Breaking News

Governor signs House Bill 91 March 30, 2015


Students complete Youth Leadership Henry

Photo by Hugh Osteen

Photo by Hugh Osteen

By Jason A. Smith

Trey Wagers said his involvement in the Youth Leadership Henry program has taught him more about his community, and about himself.

"What stood out to me is how Henry County emphasized the building and bettering of our community," said Wagers, a 16-year-old sophomore at Community Christian School in Stockbridge. "It showed me that the leaders of the community do take an interest in the community. It showed me the amount of people that are interested in helping our county."

Wagers was one of 40 Henry County 10th-graders participating in the eight-month leadership program. A graduation ceremony was held Monday at Atlanta Motor Speedway.

Wagers said he enjoyed touring the speedway.

"You pass by the same things every day, but you don't really ever totally understand it until it's presented to you and explained," he said.

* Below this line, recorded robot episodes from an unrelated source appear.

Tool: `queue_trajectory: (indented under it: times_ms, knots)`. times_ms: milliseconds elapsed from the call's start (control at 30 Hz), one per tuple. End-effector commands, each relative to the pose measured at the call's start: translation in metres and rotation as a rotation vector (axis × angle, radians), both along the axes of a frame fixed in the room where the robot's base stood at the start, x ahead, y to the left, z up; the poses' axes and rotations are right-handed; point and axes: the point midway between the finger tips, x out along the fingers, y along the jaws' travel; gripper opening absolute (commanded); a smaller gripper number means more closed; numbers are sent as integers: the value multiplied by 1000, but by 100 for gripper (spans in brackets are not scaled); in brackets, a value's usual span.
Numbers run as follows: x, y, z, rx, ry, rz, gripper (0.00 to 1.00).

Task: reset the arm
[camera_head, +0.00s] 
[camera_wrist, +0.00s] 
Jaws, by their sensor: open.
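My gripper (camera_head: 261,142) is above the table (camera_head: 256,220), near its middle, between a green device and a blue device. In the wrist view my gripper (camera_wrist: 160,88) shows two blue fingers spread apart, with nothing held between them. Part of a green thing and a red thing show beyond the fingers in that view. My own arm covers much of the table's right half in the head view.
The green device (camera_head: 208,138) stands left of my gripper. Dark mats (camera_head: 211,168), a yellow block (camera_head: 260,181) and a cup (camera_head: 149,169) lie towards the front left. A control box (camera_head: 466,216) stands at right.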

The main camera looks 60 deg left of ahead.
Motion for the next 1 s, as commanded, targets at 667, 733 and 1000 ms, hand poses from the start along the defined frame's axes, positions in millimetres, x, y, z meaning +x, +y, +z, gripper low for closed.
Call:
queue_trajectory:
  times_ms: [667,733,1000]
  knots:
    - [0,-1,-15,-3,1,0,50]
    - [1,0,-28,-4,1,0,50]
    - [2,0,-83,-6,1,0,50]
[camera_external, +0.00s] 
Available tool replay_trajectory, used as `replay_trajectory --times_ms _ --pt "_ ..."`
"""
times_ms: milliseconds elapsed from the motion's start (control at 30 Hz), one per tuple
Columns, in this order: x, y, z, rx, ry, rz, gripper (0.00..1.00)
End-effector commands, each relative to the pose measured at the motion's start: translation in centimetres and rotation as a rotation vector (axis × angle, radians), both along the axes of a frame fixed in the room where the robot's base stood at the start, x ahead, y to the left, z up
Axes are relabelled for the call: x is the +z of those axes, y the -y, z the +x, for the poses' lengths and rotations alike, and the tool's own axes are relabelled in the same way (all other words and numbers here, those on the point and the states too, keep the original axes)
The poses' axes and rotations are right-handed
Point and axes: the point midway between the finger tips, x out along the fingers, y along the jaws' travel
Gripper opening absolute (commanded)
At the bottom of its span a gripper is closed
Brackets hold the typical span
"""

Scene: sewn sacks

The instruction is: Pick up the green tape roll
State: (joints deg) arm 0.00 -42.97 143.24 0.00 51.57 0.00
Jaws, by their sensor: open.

Wagers added that he "absolutely" recommends the program to those currently in ninth-grade in Henry County, who may be considering enrolling in Youth Leadership Henry.

Youth Leadership Henry is a program of the Henry County Chamber of Commerce designed to mirror the Leadership Henry program for adults, by teaching students about the history of the county, and promoting community involvement.

Kay Pippin, president of the Henry Chamber, said the program provides young people with the tools to be successful. "Our future is in our youth," she said. "We have some very bright, very capable young people. Now is the time to be shaping them to be the leaders of tomorrow."

Pippin lauded the students for their interest in the program, and in learning about the county.

"They're engaged in their communities, and they're going to make an outstanding group of future leaders," Pippin said.

Aggie Combs has been on the board of directors for Youth Leadership Henry since 1998, and served as a coordinator for this year's program. She said the project, which began locally in 1995, makes participants more familiar with the inner workings of their local and state governments.

"It gives them an opportunity to meet with key players in those areas," said Combs. "It's important because they get some sense of what government does for them, especially on the local level."

Other elements of Youth Leadership Henry, Combs continued, include information about Henry's public safety and education realms, as well as visits to the State Capitol, the Henry County Jail and Atlanta Motor Speedway.

"You'd be amazed at some of the questions they came up with," Combs said. "I hope they got excited about pursuing a career in one of the areas to which they were exposed."

She added that each of the students who enrolled in the program met all of the criteria for graduation and were able to attend the graduation ceremony.

"It shows their dedication," she said. "They were truly interested in what we were offering them, and seemed excited about it."

Henry County Sheriff Keith McBrayer has served on the Youth Leadership Henry board since 2001.

"It's a combination of where Henry County has been, where it is now and where it's going in the future," he said of the program.

The sheriff added that the students learned about industries in the county, and about the value of taking responsibility for their community.

Giselle Devot, 16, of McDonough, took part in the leadership program at the suggestion of past participants. A sophomore at Henry County High School, Devot said it was an "excellent" way for her to learn about her community.

"I enjoyed learning how things work together in the county, to make the county stand out," she said. "I'm lucky I got to take part in it."